New Telescope Will Be Able to See Back Almost to the Big Bang
Equipped with 7 mirrors each 27 feet in diameter, the GMT will be able to capture images from distant galaxies that are 10 times sharper than those produced by the iconic Hubble Space Telescope—all done without even leaving the planet. The GMT is located on a mountain in northern Chile.
“The GMT will herald the beginning of a new era in astronomy. It will reveal the first objects to emit light in the universe, explore the mysteries of dark energy and dark matter, and identify potentially habitable planets in the Earth’s galactic neighborhood,” Wendy Freedman, professor of Astronomy at the University of Chicago, said in a statement on June 3.
The latest round of funding provided $500 million—the project needs around $1 billion in total—to build the structure of the tower telescope.
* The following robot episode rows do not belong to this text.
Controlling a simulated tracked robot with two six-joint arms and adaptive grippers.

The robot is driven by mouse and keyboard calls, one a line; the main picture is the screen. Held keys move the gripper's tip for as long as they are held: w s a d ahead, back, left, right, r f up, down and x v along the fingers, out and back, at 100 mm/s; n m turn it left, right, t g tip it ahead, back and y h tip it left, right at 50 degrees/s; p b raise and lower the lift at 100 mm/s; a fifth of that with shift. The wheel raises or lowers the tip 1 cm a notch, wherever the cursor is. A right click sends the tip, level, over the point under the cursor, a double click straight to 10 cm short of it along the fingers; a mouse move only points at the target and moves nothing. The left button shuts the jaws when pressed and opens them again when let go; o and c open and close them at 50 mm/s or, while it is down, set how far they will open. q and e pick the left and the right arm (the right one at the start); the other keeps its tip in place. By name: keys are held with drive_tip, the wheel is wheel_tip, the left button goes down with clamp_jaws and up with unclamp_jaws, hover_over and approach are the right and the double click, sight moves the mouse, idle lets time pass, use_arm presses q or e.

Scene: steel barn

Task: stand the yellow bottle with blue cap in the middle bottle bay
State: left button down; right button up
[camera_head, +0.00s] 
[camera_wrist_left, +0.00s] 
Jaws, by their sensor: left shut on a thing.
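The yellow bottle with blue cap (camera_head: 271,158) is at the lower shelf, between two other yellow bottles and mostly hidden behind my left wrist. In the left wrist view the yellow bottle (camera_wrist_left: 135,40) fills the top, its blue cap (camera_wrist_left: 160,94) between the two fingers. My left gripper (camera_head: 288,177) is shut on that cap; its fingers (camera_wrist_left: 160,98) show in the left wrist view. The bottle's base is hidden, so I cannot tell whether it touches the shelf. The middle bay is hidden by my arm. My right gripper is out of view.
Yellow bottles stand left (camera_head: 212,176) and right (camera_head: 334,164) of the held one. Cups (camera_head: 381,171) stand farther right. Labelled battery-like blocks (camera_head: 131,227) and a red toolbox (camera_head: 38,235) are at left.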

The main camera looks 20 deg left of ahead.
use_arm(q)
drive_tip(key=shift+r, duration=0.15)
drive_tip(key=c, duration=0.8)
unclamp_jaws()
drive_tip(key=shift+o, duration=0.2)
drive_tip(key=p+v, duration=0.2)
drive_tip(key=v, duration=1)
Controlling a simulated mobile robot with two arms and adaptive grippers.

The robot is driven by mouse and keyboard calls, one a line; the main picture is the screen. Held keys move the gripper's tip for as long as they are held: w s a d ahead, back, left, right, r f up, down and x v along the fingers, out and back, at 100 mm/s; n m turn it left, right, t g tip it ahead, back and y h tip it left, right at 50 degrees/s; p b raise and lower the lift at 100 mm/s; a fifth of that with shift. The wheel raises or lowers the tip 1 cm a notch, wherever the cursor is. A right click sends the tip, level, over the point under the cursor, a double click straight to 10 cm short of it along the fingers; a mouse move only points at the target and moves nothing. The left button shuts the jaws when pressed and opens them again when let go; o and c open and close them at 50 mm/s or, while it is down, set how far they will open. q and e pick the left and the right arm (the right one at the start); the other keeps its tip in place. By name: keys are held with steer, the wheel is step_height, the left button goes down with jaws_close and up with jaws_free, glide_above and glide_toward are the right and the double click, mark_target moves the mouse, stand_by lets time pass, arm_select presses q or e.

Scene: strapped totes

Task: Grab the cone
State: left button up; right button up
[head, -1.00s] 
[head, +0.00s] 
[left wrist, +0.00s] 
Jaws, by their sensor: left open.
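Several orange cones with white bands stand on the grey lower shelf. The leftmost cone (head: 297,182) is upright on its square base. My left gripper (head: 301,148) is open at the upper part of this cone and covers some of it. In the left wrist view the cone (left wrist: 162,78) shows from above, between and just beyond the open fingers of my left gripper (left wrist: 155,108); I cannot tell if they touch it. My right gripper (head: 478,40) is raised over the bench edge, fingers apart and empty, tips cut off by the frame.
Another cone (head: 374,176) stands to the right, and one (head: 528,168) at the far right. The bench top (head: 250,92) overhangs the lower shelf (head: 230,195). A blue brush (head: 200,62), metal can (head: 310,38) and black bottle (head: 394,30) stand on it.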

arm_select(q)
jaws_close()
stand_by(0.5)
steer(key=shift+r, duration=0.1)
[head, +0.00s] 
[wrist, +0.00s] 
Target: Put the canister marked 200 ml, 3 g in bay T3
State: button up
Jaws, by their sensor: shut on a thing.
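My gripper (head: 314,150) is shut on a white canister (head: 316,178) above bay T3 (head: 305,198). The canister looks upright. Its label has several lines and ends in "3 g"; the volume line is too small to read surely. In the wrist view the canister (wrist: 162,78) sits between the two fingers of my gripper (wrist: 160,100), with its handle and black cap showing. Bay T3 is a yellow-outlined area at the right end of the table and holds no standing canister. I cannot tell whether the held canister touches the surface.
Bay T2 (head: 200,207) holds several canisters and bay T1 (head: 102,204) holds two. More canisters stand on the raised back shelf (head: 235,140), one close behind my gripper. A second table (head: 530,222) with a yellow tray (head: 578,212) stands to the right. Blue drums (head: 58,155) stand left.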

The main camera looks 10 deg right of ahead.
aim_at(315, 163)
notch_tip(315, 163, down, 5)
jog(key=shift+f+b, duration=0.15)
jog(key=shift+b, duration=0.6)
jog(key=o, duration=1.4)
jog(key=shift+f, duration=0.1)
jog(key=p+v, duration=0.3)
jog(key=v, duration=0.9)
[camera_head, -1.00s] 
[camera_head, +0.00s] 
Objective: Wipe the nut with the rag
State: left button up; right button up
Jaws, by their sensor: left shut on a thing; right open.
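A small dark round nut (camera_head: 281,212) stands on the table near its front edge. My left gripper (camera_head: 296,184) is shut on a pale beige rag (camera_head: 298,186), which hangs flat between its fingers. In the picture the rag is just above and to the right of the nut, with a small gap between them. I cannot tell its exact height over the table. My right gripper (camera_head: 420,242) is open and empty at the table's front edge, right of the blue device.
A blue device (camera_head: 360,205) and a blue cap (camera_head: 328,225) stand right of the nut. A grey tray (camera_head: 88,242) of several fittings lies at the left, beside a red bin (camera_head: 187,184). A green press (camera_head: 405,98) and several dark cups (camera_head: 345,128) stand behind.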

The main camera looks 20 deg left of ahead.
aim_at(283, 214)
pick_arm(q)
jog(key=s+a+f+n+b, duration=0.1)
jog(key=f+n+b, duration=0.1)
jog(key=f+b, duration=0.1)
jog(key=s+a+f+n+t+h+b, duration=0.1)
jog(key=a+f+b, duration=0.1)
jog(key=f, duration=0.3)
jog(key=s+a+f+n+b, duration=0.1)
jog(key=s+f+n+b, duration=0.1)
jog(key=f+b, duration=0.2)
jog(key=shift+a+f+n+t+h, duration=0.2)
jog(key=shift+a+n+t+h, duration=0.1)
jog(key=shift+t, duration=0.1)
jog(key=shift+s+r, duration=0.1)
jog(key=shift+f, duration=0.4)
Work on casting the mirrors already began in early 2012, in custom-built furnaces that withstand temperatures up to 2,100 degrees Fahrenheit, followed by a meticulous polishing process.
To avoid scrambling the faint glimmers of light from outer space, the lens of the GMT needs to be superlatively smooth. It’s commonly said that if shrunken to the same size, the Earth would be smoother than a bowling ball. For comparison, if a GMT mirror were enlarged to the width of the United States, the tallest bump would only be half an inch.
With its unprecedented optic powers, the GMT will allow astronomers to peer farther back into the earliest days of the universe, including light particles that have been traveling to Earth soon after the Big Bang 13.8 billion years ago.
The Giant Magellan is scheduled to see its first light in 2021, and be fully operational by 2024.